• **Short exercise**
Omit all images. Write out the rest of the material exactly.
□ □ □
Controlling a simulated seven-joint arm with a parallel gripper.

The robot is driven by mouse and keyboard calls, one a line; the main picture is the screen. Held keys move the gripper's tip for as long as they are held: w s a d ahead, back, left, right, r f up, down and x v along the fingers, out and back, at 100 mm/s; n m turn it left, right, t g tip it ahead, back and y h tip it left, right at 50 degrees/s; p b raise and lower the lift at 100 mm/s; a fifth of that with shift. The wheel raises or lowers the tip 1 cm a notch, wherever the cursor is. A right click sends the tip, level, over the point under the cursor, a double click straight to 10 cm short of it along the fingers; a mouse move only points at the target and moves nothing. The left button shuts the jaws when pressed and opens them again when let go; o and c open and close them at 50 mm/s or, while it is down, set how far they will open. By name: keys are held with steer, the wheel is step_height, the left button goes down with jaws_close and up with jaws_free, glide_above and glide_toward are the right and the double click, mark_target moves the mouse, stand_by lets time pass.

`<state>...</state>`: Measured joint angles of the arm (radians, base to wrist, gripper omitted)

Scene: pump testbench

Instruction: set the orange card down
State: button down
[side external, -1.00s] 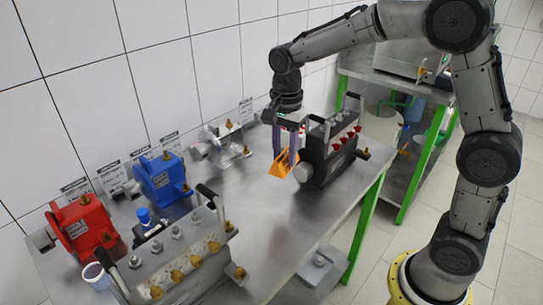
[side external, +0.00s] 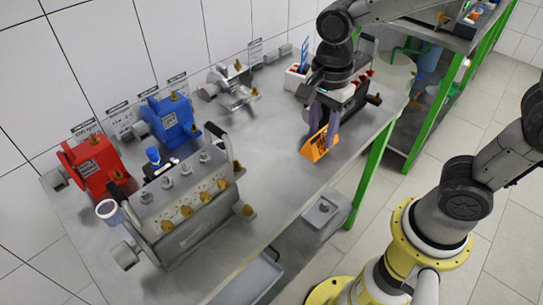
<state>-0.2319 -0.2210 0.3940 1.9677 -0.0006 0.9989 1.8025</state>
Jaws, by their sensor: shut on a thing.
□ □ □
• **Written reply**
Controlling a simulated seven-joint arm with a parallel gripper.

The robot is driven by mouse and keyboard calls, one a line; the main picture is the screen. Held keys move the gripper's tip for as long as they are held: w s a d ahead, back, left, right, r f up, down and x v along the fingers, out and back, at 100 mm/s; n m turn it left, right, t g tip it ahead, back and y h tip it left, right at 50 degrees/s; p b raise and lower the lift at 100 mm/s; a fifth of that with shift. The wheel raises or lowers the tip 1 cm a notch, wherever the cursor is. A right click sends the tip, level, over the point under the cursor, a double click straight to 10 cm short of it along the fingers; a mouse move only points at the target and moves nothing. The left button shuts the jaws when pressed and opens them again when let go; o and c open and close them at 50 mm/s or, while it is down, set how far they will open. By name: keys are held with steer, the wheel is step_height, the left button goes down with jaws_close and up with jaws_free, glide_above and glide_toward are the right and the double click, mark_target moves the mouse, stand_by lets time pass.

`<state>...</state>`: Measured joint angles of the arm (radians, base to wrist, gripper omitted)

Scene: pump testbench

Instruction: set the orange card down
State: button down
[side external, -1.00s] 
[side external, +0.00s] 
<state>-0.2319 -0.2210 0.3940 1.9677 -0.0006 0.9989 1.8025</state>
Jaws, by their sensor: shut on a thing.

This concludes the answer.